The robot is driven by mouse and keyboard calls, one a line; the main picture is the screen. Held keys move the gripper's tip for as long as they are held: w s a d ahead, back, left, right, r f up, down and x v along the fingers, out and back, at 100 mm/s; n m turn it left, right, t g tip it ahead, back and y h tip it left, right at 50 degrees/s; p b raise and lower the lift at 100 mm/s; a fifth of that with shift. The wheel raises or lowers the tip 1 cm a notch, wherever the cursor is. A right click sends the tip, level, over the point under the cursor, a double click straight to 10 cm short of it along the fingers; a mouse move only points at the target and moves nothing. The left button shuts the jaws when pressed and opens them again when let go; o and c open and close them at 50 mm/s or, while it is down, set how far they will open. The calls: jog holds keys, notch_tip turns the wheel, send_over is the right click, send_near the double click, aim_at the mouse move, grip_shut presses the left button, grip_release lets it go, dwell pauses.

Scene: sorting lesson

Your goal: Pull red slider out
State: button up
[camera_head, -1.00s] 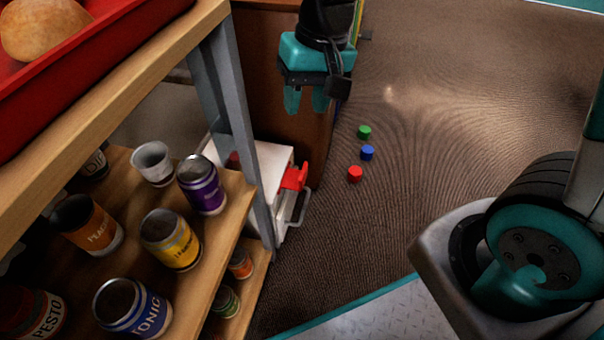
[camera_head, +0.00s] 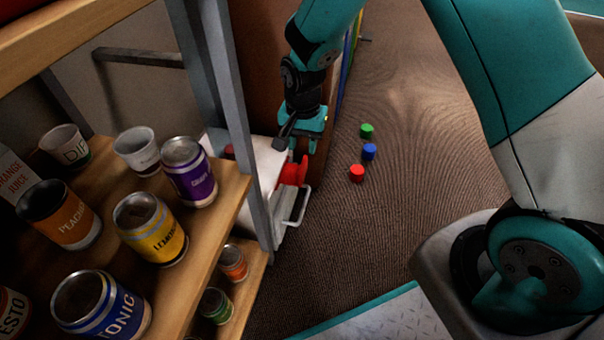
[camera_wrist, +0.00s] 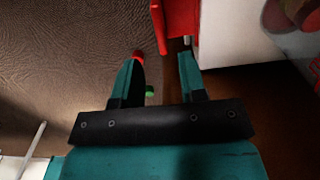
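The red slider (camera_head: 292,173) sticks out at the right side of a white box (camera_head: 268,165) beside the shelf. In the wrist view the slider (camera_wrist: 178,17) is at the top, just beyond my fingertips, with the white box (camera_wrist: 245,35) to its right. My gripper (camera_head: 303,147) points down close above the slider, partly in front of the box. In the wrist view my gripper (camera_wrist: 161,60) has its two fingers apart with nothing between them. I cannot tell whether a finger touches the slider.
A wooden shelf (camera_head: 236,205) with several cans and a grey post (camera_head: 215,90) stand at the left. A metal handle (camera_head: 300,210) juts from the box. Green (camera_head: 367,130), blue (camera_head: 369,151) and red (camera_head: 357,173) cylinders lie on the floor.

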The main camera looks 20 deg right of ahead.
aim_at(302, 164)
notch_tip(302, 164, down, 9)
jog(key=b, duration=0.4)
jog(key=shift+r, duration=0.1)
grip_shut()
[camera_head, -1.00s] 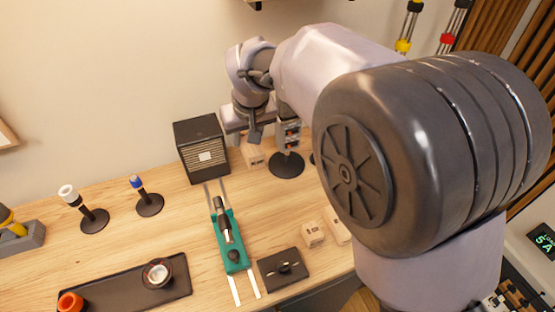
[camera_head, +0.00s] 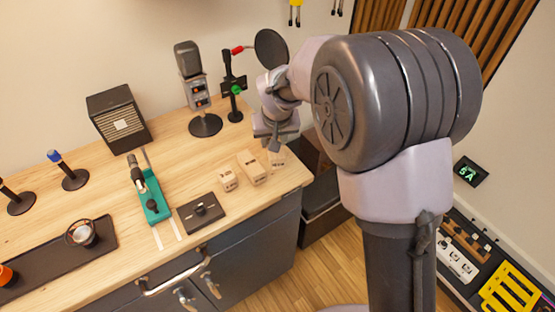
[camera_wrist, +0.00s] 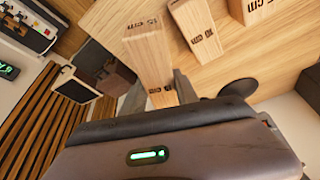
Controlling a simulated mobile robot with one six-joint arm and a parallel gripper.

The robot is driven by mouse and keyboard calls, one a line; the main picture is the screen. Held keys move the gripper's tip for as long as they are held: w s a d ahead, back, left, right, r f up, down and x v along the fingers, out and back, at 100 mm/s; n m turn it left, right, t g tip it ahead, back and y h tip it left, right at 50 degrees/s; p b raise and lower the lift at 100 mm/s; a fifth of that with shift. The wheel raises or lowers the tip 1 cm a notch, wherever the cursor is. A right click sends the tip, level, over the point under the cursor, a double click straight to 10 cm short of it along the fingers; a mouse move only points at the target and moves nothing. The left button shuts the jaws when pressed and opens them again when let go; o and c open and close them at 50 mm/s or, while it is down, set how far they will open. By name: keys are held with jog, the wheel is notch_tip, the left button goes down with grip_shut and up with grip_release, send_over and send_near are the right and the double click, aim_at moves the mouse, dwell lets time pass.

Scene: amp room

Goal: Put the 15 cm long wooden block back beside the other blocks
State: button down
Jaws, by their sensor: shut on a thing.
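The 15 cm wooden block (camera_wrist: 150,58) is pale wood with a dark "15 cm" mark. In the wrist view it stands out from the jaws of my gripper (camera_wrist: 165,92), which is shut on it. In the head view my gripper (camera_head: 274,143) is over the right end of the bench, and the held block (camera_head: 278,158) shows just below it. The middle-sized block (camera_head: 252,168) and the smallest block (camera_head: 228,179) stand in a row to its left. A narrow gap shows between the held block and the middle one. I cannot tell whether the held block touches the bench.
The wooden bench (camera_head: 190,150) ends just right of the blocks. A microphone on a stand (camera_head: 197,90) and a round filter (camera_head: 271,49) are behind.

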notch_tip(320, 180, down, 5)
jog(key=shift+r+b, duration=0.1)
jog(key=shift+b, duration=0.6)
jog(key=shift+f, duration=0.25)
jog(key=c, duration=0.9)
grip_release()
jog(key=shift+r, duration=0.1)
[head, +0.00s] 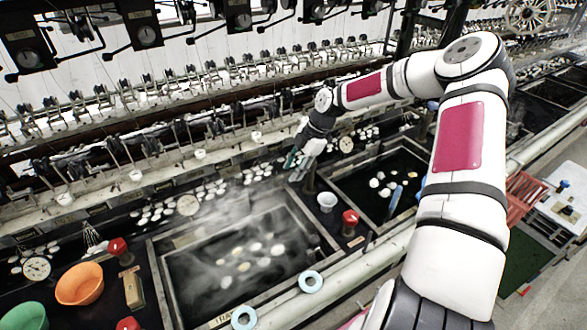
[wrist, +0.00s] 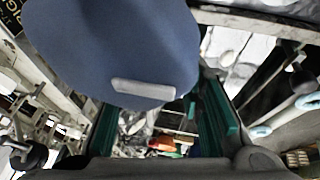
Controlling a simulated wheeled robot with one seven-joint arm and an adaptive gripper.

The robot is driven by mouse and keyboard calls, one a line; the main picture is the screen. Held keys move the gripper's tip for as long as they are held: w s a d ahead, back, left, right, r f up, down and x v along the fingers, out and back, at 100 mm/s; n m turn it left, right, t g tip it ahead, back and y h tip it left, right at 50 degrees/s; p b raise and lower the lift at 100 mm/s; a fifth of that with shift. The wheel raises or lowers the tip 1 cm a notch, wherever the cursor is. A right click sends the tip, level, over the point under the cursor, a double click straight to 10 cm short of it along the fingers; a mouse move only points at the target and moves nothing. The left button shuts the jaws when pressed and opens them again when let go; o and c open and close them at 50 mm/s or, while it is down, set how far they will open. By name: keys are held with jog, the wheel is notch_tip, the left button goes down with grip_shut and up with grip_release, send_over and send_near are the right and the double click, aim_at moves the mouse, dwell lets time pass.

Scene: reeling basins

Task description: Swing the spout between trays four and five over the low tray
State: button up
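My gripper (head: 297,163) hangs at the back end of the divider between a steaming tray (head: 318,232) and a darker tray (head: 346,191) to its right. A dark grey upright piece (head: 310,180), apparently the spout, stands just right of and below the fingers. I cannot tell whether they touch it. In the wrist view the two teal finger pads (wrist: 160,125) are well apart, with nothing clearly held between them. A large blue-grey rounded shape (wrist: 120,45) covers the upper left there; I cannot tell what it is. Pale cocoons float in both trays.
A white cup (head: 327,202) and a red knob (head: 350,217) stand on the divider. Two light-blue rings (head: 311,281) lie along the front rail. An orange bowl (head: 79,284) and a green bowl (head: 24,317) sit at left. Reeling machinery (head: 150,150) lines the back.

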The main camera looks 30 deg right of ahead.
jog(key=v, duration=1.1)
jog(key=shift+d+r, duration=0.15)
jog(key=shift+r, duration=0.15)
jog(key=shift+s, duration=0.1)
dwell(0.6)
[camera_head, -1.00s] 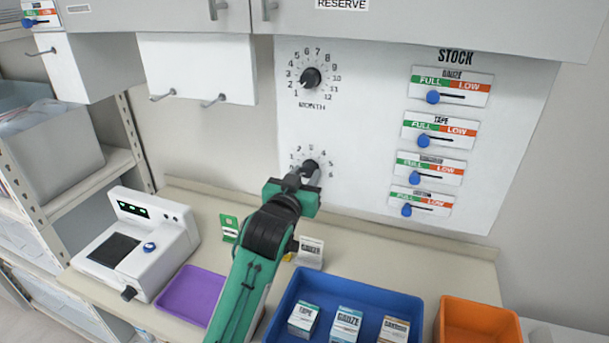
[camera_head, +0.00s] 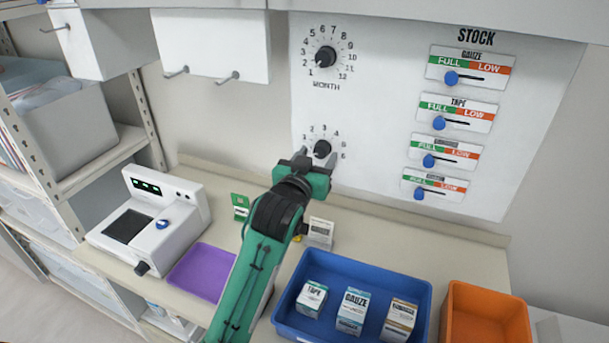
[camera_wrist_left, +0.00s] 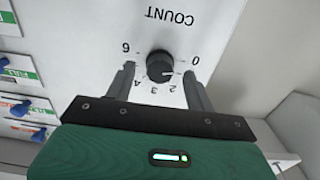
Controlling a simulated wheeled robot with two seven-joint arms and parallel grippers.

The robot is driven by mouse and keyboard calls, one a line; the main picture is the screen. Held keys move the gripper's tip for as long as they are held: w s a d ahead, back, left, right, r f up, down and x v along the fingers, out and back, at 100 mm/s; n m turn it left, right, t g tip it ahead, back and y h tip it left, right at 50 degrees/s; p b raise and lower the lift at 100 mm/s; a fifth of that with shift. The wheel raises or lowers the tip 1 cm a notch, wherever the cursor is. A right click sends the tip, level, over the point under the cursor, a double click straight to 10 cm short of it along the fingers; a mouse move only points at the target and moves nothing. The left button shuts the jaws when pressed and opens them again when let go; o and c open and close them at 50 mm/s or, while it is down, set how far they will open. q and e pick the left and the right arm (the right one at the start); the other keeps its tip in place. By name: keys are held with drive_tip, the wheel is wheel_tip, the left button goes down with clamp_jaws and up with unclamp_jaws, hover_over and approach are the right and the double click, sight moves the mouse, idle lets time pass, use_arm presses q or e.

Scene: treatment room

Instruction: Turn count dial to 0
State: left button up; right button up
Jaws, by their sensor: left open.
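The count dial (camera_head: 322,148) is a round black knob low on the white wall panel, with numbers around it. In the left wrist view the dial (camera_wrist_left: 160,66) appears upside down under the word COUNT. Its pale mark points right and slightly down, between the 0 and the 2; a finger hides the number there. My left gripper (camera_head: 318,162) is open, just below and in front of the dial. In the left wrist view the left gripper's fingers (camera_wrist_left: 160,90) straddle the lower part of the dial, with gaps on both sides. My right gripper is not in view.
The month dial (camera_head: 325,57) sits above on the same panel, with several stock sliders (camera_head: 450,122) to the right. Below, the counter holds a white device (camera_head: 150,220), a purple tray (camera_head: 203,272), a blue bin (camera_head: 415,285) with boxes and an orange bin (camera_head: 487,312).

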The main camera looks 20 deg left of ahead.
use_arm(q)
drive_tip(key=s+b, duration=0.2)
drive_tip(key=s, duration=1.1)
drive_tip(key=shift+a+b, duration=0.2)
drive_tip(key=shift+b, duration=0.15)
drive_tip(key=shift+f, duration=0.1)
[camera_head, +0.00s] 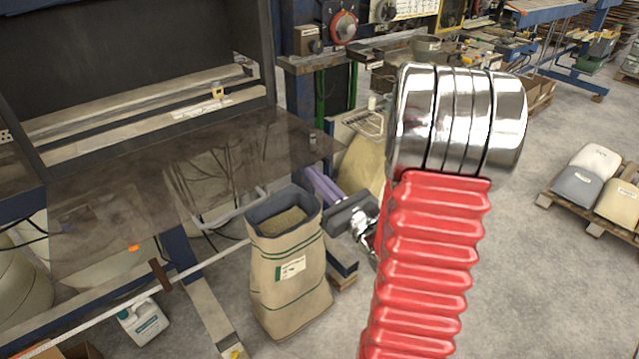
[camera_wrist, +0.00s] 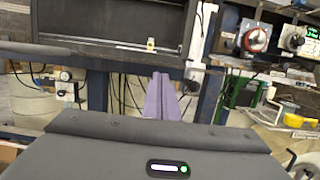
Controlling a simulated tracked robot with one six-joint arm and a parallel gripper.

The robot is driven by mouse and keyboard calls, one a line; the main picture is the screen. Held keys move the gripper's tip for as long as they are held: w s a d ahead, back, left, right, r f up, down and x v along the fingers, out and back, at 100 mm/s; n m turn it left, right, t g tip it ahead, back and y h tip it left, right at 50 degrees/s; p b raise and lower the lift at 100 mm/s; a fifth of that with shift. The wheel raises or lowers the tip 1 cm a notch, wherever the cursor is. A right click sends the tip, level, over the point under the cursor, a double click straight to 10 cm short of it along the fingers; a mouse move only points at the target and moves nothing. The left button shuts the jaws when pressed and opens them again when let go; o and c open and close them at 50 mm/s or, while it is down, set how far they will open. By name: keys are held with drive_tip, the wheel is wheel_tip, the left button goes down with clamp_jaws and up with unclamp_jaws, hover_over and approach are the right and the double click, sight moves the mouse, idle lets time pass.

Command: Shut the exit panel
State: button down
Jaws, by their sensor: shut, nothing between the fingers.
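The exit panel (camera_head: 110,205) is a smoked, see-through sheet in the head view. It juts out from the front of the dark machine, roughly level, so it stands open. It has a small orange mark (camera_head: 133,247) near its front edge. My gripper (camera_head: 308,174) has purple fingers pressed together with nothing between them. Its tips are by the panel's right front corner; I cannot tell whether they touch it or are under it. In the wrist view the shut purple fingers (camera_wrist: 160,78) point at the machine's dark opening (camera_wrist: 110,20). The panel is not clear there.
A tan sack (camera_head: 290,285) stands on the floor below the panel's right part. A white jug (camera_head: 143,322) stands at lower left. A blue post (camera_head: 300,90) with a red dial (camera_head: 343,27) rises behind my gripper. A pallet of bags (camera_head: 597,178) lies right; floor between is clear.

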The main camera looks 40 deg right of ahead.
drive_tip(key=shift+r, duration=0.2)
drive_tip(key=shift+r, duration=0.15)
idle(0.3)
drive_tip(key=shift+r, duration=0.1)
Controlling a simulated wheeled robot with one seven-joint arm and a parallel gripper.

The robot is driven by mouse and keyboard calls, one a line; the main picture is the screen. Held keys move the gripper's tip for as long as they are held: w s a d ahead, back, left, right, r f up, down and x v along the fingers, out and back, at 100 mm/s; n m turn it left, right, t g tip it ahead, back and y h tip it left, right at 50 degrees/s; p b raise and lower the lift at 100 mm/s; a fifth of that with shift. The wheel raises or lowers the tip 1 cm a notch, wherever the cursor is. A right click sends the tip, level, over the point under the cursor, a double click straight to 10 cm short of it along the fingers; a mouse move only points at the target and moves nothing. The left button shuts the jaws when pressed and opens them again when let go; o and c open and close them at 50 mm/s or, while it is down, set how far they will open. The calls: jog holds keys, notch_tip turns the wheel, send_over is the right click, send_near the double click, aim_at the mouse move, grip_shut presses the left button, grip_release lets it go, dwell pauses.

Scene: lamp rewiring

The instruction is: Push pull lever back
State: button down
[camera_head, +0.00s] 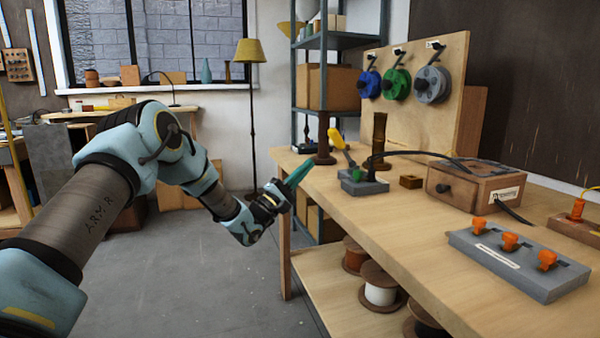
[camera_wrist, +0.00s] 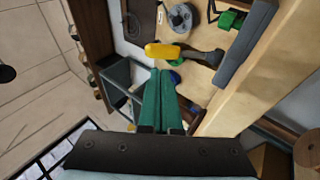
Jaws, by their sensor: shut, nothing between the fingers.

____

• **EXERCISE REQUIREMENTS**: All lines above starting at the one with "[camera_wrist_left, +0.00s]" and ending at the one with "Instruction: Turn count dial to 0", inclusive, are to be printed again exactly, with the pictures left out.

• **IN RESPONSE**:
[camera_wrist_left, +0.00s] 
Controlling a simulated wheeled robot with two seven-joint arms and parallel grippers.

The robot is driven by mouse and keyboard calls, one a line; the main picture is the screen. Held keys move the gripper's tip for as long as they are held: w s a d ahead, back, left, right, r f up, down and x v along the fingers, out and back, at 100 mm/s; n m turn it left, right, t g tip it ahead, back and y h tip it left, right at 50 degrees/s; p b raise and lower the lift at 100 mm/s; a fifth of that with shift. The wheel raises or lowers the tip 1 cm a notch, wherever the cursor is. A right click sends the tip, level, over the point under the cursor, a double click straight to 10 cm short of it along the fingers; a mouse move only points at the target and moves nothing. The left button shuts the jaws when pressed and opens them again when let go; o and c open and close them at 50 mm/s or, while it is down, set how far they will open. q and e pick the left and the right arm (the right one at the start); the other keeps its tip in place. By name: keys are held with drive_tip, the wheel is wheel_tip, the left button goes down with clamp_jaws and up with unclamp_jaws, hover_over and approach are the right and the double click, sight moves the mouse, idle lets time pass, use_arm presses q or e.

Scene: treatment room

Instruction: Turn count dial to 0

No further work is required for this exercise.